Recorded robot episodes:
════════════════

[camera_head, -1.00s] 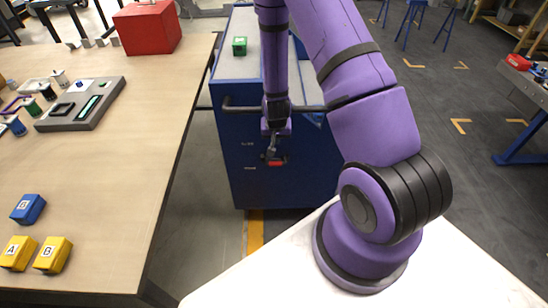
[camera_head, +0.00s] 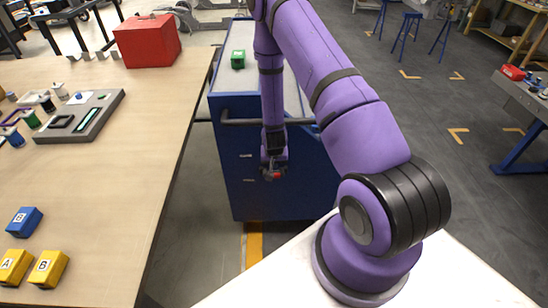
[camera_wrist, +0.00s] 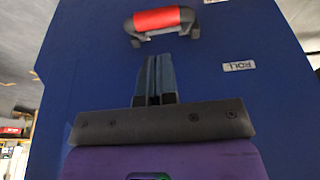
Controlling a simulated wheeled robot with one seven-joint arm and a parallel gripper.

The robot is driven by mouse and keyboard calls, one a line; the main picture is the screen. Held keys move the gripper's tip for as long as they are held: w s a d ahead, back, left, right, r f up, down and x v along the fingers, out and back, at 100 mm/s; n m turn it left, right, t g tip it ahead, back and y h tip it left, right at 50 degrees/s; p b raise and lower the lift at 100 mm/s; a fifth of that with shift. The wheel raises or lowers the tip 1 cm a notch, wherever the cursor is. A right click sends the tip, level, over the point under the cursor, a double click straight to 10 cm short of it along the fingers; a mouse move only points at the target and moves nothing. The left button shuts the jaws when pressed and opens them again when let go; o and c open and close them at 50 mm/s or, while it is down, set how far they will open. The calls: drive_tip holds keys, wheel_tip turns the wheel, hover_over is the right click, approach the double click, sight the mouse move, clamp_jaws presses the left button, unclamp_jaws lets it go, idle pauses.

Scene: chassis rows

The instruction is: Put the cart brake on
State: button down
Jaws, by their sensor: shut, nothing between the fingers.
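The blue cart (camera_head: 285,195) stands beyond my base, its front panel facing me. A handle with a red grip (camera_wrist: 158,19) and dark ends sits on that panel. In the head view only a small red part of the handle (camera_head: 276,175) shows beside my gripper (camera_head: 270,174). In the wrist view my gripper (camera_wrist: 157,62) is shut and empty. Its fingertips point toward the handle and appear apart from it, with blue panel showing between. A label reading ROLL (camera_wrist: 239,66) appears upside down on the panel. The depth between fingers and panel is hard to tell.
A wooden table (camera_head: 120,190) stands on the left, with a red box (camera_head: 147,41), a grey tray (camera_head: 80,117) and several small blocks. A dark push bar (camera_head: 240,122) crosses the cart's front. A green block (camera_head: 238,59) sits on the cart top. Floor on the right is open.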

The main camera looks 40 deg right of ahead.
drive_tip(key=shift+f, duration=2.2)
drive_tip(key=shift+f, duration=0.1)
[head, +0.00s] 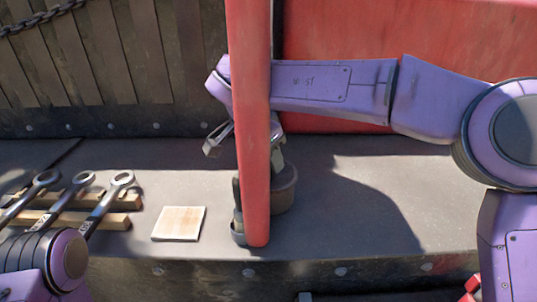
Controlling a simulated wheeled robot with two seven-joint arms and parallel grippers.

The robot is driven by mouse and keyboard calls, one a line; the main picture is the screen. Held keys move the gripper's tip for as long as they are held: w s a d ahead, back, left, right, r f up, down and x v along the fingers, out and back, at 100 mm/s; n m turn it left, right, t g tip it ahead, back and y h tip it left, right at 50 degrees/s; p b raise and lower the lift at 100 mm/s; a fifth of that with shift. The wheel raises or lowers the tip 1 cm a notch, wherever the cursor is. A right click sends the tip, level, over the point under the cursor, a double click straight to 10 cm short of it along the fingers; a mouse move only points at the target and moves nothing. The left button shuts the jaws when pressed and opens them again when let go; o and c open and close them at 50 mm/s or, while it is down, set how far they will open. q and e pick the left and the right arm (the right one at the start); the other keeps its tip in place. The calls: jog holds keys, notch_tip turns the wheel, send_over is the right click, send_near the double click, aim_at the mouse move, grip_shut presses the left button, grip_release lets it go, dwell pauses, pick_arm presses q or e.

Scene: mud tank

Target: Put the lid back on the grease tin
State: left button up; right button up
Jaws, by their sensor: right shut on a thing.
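My right gripper (222,138) hangs behind a red post, with one finger showing on each side of it. It is shut, but the post hides what lies between its fingers; no lid shows clearly. A dark brown round tin (284,188), which looks like the grease tin, stands on the ledge behind the post, just below the finger on the right. The post hides the left part of the tin, and I cannot tell whether its top is covered. My left arm shows at the lower left, and its gripper is out of view.
The red post (254,120) stands upright in front of the tin and gripper. A pale square board (179,223) lies on the grey ledge (350,200). Several wrenches (105,205) rest on wooden strips (118,219) at the left. The ledge right of the tin is clear.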

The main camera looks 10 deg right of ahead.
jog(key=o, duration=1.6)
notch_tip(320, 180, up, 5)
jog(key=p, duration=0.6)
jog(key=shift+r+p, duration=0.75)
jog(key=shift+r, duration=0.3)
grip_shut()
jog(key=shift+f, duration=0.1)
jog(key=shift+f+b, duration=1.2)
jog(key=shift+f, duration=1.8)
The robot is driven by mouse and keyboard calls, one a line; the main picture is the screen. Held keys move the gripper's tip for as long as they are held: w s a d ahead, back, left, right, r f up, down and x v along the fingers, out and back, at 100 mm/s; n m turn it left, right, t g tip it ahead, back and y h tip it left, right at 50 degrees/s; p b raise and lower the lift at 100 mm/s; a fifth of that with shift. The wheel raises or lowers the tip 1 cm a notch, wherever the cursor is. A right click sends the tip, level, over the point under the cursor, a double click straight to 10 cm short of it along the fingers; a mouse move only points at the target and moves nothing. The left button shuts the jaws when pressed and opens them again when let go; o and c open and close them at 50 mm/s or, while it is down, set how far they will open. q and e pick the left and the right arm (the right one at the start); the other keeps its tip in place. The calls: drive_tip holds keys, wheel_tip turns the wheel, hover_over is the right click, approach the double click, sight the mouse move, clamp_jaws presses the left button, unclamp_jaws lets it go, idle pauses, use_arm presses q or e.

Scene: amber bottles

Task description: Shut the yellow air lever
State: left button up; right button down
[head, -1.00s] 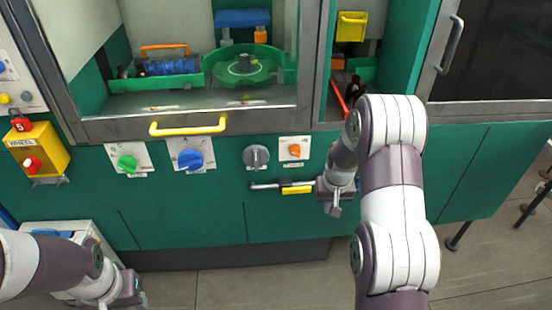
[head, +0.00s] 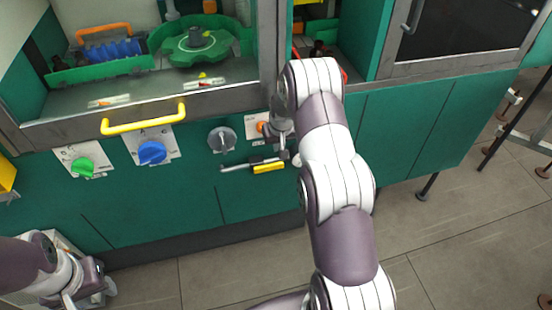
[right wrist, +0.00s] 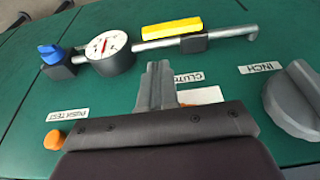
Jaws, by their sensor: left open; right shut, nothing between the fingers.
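The yellow air lever (head: 268,167) lies along a grey pipe (head: 236,167) on the green front panel, parallel to it. In the right wrist view the lever (right wrist: 172,28) shows beyond my fingertips, also lengthwise beside the pipe (right wrist: 165,42). My right gripper (right wrist: 158,68) is shut and empty, apart from the lever, with its fingers pointing toward the pipe. In the head view the right gripper (head: 280,138) is above the lever and partly hidden by my arm. My left gripper (head: 72,296) is open and empty at the lower left, partly cut off.
A round gauge (right wrist: 107,52) and a blue valve knob (right wrist: 53,52) sit on the same pipe. A grey INCH knob (right wrist: 296,98) and an orange button (right wrist: 54,140) flank my right gripper. Green (head: 83,167) and blue (head: 152,152) knobs are further left. A yellow handle (head: 143,118) juts out above.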

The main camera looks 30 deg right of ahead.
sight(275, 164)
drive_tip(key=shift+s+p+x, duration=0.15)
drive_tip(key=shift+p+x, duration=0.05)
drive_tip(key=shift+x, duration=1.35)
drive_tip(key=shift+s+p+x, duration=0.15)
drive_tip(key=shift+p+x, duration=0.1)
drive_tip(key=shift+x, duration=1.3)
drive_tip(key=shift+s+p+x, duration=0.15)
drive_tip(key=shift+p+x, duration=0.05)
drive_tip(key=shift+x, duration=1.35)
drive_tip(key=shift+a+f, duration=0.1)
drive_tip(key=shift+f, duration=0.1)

════════════════

*Exercise requirements:* Could you repeat exactly the lines from the first one of the records above through the line containing "Controlling a simulated wheeled robot with one", leaving out any pictures?

*Finished answer:*
[camera_head, -1.00s] 
[camera_head, +0.00s] 
[camera_wrist, +0.00s] 
Controlling a simulated wheeled robot with one seven-joint arm and a parallel gripper.

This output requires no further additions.